Operant Conditioning, Reinforcement and Rewards

Session 173

Get ready for a super high-yield topic! Listen and learn how to sort through all the positive/negative reinforcements through reward and punishment. Phil from Blueprint MCAT (formerly Next Step Test Prep) joins us for another round of deep dive into the MCAT content outline, specifically AAMC Content Category 7C.

Phil is also the “office hours” guys at Blueprint MCAT (formerly Next Step Test Prep) for four out of the five days of the live office hours that you get access to when you go through their MCAT course. Check out the full review of that course on MCATCourseReview.com.

Listen to this podcast episode with the player above, or keep reading for the highlights and takeaway points.
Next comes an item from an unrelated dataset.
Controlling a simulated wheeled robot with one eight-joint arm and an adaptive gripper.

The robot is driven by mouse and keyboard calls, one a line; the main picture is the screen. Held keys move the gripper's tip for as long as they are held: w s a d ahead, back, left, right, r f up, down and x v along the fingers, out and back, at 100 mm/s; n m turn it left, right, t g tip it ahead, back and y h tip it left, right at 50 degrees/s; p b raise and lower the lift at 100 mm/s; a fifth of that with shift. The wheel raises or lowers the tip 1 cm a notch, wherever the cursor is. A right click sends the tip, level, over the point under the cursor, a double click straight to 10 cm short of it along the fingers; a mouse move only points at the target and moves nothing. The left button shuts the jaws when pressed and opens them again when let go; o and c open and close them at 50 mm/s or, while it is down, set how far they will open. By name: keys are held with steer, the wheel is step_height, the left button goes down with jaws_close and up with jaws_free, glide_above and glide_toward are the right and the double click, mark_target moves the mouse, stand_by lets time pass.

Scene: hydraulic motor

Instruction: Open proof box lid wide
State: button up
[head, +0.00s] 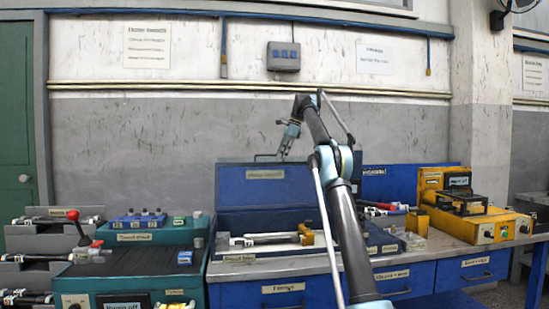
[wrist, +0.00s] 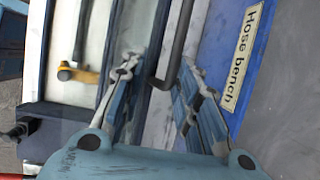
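The proof box (head: 225,248) sits on the bench in the middle of the head view, with a hose piece with a yellow end (head: 306,234) in its front part. Blue panels rise behind it; I cannot tell clearly which is the lid. A label reading "Hose bench" (wrist: 245,55) is on a blue panel at the right of the wrist view. My gripper (wrist: 157,88) has its two fingers apart. A thin dark bent handle (wrist: 181,40) reaches between them, its bend near the fingertips. I cannot tell if they touch. In the head view my gripper (head: 285,145) is above the blue panel's top edge.
A yellow machine (head: 470,215) stands at the right of the bench. The wall behind carries a blue pipe (head: 320,20) and a grey switch box (head: 284,57).

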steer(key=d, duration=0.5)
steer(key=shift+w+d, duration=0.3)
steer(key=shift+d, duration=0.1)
[02:10] A Brief Overview of Content Category 7C

Operant conditioning is one of the highest yield areas in this category. It actually shows up in three or four different sections including language acquisition. It’s like B.F. Skinner operant conditioning trying to increase and decrease behaviors.

'It's something you're dealing with in your family trying to change behaviors with children.'Click To Tweet

Reinforcement is done to increase some behavior. Punishment is done to decrease a behavior.

For instance, if you want your kid to brush their teeth more, you use a reinforcement. If you want them to stop kicking their sibling, you give them a punishment.

[03:20] Positive vs. Negative Reinforcement

Positive means you added something and negative means you remove something.

Positive Reinforcement

If you’re trying to get a kid to brush their teeth more often, you give them a candy bar. You’re trying to increase their behavior of brushing their teeth by giving something.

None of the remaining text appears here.